Körlük ya da her felaketi basitleştirmek adına günümüzde de verilen sempatik isimler gibi beyaz felaket.
Okudukların karşısından düşünmeye çalışırsın empati yapmaya çalışırsın ama açıkçası bu kitapla günümüzü bağdaştırmak çok canımı yaktı ve korkuttu.
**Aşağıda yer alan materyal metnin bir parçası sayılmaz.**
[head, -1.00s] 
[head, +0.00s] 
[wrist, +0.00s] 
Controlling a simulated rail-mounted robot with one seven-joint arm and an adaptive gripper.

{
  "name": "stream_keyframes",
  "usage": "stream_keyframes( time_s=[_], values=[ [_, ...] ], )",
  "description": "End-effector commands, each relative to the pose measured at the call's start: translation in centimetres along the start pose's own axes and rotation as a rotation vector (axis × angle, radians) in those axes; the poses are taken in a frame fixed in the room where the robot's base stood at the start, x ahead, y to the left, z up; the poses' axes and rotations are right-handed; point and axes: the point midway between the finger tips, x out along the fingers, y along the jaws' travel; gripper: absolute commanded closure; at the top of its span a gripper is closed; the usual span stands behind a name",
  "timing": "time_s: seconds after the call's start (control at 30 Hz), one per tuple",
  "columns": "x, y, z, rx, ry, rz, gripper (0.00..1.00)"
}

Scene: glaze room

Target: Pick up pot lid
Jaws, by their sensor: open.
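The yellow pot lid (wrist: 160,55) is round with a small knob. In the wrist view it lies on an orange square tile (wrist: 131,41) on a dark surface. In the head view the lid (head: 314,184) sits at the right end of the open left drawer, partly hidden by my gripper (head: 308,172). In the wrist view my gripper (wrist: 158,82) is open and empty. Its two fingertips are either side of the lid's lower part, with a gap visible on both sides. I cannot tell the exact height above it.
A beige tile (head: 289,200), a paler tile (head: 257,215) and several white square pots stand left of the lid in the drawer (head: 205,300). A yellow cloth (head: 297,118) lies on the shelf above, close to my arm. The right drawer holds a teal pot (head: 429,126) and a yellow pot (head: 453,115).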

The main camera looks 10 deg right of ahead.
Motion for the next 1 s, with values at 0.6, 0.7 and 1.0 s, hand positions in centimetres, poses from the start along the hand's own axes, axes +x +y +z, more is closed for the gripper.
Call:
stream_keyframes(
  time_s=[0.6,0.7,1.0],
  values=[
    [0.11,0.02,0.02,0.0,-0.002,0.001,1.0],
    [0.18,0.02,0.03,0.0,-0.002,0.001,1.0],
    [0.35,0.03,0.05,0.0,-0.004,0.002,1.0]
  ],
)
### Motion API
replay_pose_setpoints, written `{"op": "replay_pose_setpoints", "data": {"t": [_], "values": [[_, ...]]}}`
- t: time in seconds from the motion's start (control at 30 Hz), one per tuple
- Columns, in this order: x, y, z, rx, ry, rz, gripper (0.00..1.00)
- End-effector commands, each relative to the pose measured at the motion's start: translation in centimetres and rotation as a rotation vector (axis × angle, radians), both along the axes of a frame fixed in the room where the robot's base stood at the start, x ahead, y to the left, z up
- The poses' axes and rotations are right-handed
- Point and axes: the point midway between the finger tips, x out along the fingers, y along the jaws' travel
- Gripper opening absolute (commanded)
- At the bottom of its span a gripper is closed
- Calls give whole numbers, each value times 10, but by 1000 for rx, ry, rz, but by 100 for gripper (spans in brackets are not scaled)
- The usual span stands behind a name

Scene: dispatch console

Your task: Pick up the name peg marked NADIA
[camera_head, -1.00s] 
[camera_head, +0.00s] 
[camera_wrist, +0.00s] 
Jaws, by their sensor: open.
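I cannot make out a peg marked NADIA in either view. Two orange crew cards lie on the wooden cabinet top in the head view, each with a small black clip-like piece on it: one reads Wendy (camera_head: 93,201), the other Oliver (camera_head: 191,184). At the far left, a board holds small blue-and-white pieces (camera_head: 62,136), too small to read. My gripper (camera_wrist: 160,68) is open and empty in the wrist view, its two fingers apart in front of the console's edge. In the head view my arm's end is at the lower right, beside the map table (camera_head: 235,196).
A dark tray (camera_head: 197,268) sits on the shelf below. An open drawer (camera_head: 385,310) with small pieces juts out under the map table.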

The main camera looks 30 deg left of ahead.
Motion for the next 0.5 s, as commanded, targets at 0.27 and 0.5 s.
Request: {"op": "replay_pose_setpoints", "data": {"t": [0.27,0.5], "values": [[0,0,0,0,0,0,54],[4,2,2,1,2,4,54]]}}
Hiç olmayacak asla başına gelmeyecek bir olay gibi düşünülen pek çok durum aslında bize bizden daha yakın ve çaresiz kalmaya her tabakadan insan müsait. Kitapta bana can alıcı gelen noktalardan en anlamlısı da kitapta isim olmaması,
Doktorun karısı, gözyaşı yalayan köpek,kemik gözlüklü genç kız,ilk kör vs. Olay karşısında kimlik en son akla gelebilecek şey . Günümüz insanının bunalımı kendi çaba bulmak iştemeyişinden olabilir mi ?,diye düşünmede geçemiyor insan.Aslında bundan ibaret bizler kendimiz kafamızda var olduğumuz bir dünyada yaşıyoruz ve odak noktasına kendinizi koyuyoruz sonra da medeniyet pozu kesiyoruz umarsızca,ama asıl olan bir doğanın dünyanın olduğu ve odak noktasına oluşturduğu. Bizlerin de sadece bir amaç için uyum sağlamak zorunda olduğumuz . Adınızın ya da unvanınızın da böylelikle önemsiz kaldığı, belki de bizi bu düşünce yapısı kurtaracaktır..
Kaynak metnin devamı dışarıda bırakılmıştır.